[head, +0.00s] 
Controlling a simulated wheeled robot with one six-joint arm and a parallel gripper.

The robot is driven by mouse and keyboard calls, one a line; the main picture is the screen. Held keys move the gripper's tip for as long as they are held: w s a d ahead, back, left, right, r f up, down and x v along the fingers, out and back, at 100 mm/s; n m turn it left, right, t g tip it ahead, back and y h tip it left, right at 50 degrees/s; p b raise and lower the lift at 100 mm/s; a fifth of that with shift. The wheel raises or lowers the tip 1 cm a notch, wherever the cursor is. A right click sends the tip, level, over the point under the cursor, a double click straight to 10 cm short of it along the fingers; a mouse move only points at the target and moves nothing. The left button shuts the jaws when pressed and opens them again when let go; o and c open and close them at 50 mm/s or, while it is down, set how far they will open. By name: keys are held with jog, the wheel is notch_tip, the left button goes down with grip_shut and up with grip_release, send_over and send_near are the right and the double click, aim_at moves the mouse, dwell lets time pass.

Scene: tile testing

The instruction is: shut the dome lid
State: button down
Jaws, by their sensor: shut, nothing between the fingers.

Given problem: Each line of the listing above should be output exactly.

The response:
[head, +0.00s] 
Controlling a simulated wheeled robot with one six-joint arm and a parallel gripper.

The robot is driven by mouse and keyboard calls, one a line; the main picture is the screen. Held keys move the gripper's tip for as long as they are held: w s a d ahead, back, left, right, r f up, down and x v along the fingers, out and back, at 100 mm/s; n m turn it left, right, t g tip it ahead, back and y h tip it left, right at 50 degrees/s; p b raise and lower the lift at 100 mm/s; a fifth of that with shift. The wheel raises or lowers the tip 1 cm a notch, wherever the cursor is. A right click sends the tip, level, over the point under the cursor, a double click straight to 10 cm short of it along the fingers; a mouse move only points at the target and moves nothing. The left button shuts the jaws when pressed and opens them again when let go; o and c open and close them at 50 mm/s or, while it is down, set how far they will open. By name: keys are held with jog, the wheel is notch_tip, the left button goes down with grip_shut and up with grip_release, send_over and send_near are the right and the double click, aim_at moves the mouse, dwell lets time pass.

Scene: tile testing

The instruction is: shut the dome lid
State: button down
Jaws, by their sensor: shut, nothing between the fingers.

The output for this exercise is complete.